Ignoramos, de facto, o que permitiu à Festa do Jazz sobreviver às crises orçamentais do seu financiador - a Câmara Municipal de Lisboa - mas não será difícil vislumbrar entre as razões para tal a elevada qualidade do evento, a grande adesão do público e o forte envolvimento das escolas de música a nível nacional.
Num país em que raramente a exacerbação dos egos e a salvaguarada das quintinhas e capelinhas próprias deixa espaço à expressão do reconhecimento público que é devido ao trabalho bem feito pelos pares, JNPDI! quer aplaudir um trio que tem vencido todas as edições da Festa do Jazz: Jorge Salavisa (director do São Luiz), Carlos Martins e Luís Hilário. O Jazz precisa desta Festa do Jazz e a Festa do Jazz precisa deste trio.
Luís Hilário, Jorge Salavisa e Carlos Martins. Foto de João Moreira dos Santos
Mas o que é afinal a Festa do Jazz?
Podemos dizer, para começar, que é algo que era impensável até há poucos anos atrás e muito mais quando nos anos 40 Luís Villas-Boas começou a divulgar, de forma profissional e consistente, o Jazz entre nós. De facto, esta Festa do Jazz, que é uma celebração da liberdade de expressão artística e individual, era obviamente inviável na vigência do Estado Novo governado por quem há um par de anos alguns portugueses elegeram como "O" Grande Português (poderá ser grande quem reduz os outros à sua mínima expressão?).
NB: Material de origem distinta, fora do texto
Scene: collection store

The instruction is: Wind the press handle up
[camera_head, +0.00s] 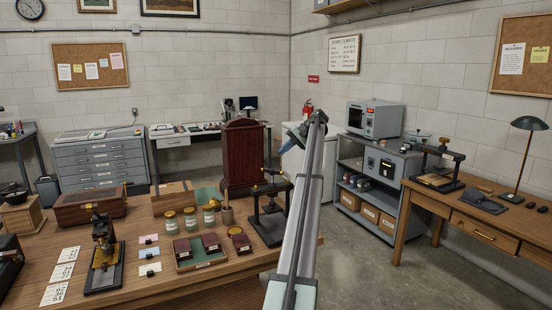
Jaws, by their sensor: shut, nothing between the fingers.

A Festa do Jazz tem basicamente três vertentes.
A primeira, é a de divulgação e estímulo de novos talentos, o que faz mediante a organização de um concurso ao qual se apresentam grupos representantes das escolas de música que actuam na área do jazz. Daqui sai um combo vencedor e prémios de mérito para os melhores instrumentistas.
A segunda, é a organização de masterclasses dirigidas fundamentalmente aos alunos das escolas, os quais afluem de praticamente todo o país (incluindo ilhas) e têm assim oportunidade de conviver com músicos profissionais diversos, aos quais em condições normais não teriam em princípio acesso.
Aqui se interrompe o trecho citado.